Task statement
Restate word for word the lines of the data below, from the first through the one that has "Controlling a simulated".

Data segment
▼▼▼

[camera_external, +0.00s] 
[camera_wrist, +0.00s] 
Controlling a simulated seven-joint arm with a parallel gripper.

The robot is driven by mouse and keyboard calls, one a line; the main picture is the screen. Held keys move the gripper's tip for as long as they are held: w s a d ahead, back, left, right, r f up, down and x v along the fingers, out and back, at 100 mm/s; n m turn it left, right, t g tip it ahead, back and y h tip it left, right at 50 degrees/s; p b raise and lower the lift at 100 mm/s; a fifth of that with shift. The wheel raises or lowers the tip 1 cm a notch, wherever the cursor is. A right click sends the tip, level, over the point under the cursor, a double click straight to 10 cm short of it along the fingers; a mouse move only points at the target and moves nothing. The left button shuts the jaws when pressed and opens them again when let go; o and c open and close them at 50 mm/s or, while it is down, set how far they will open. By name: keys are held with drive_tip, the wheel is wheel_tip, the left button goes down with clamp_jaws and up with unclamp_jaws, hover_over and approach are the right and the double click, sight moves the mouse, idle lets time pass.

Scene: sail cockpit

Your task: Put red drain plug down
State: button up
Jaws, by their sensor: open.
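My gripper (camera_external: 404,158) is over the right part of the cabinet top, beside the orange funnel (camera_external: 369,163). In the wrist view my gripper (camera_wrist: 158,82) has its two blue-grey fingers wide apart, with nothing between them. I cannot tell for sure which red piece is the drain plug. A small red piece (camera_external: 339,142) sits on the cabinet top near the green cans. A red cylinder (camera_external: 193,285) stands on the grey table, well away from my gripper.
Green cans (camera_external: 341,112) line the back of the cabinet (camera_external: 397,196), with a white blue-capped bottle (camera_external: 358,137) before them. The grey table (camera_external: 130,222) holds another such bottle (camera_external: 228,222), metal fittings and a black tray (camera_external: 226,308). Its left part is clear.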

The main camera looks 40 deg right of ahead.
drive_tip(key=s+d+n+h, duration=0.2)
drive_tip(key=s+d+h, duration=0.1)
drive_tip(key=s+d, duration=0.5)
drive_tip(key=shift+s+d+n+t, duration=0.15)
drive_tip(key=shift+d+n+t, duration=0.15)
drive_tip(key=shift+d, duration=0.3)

▲▲▲

The completed task
[camera_external, +0.00s] 
[camera_wrist, +0.00s] 
Controlling a simulated seven-joint arm with a parallel gripper.

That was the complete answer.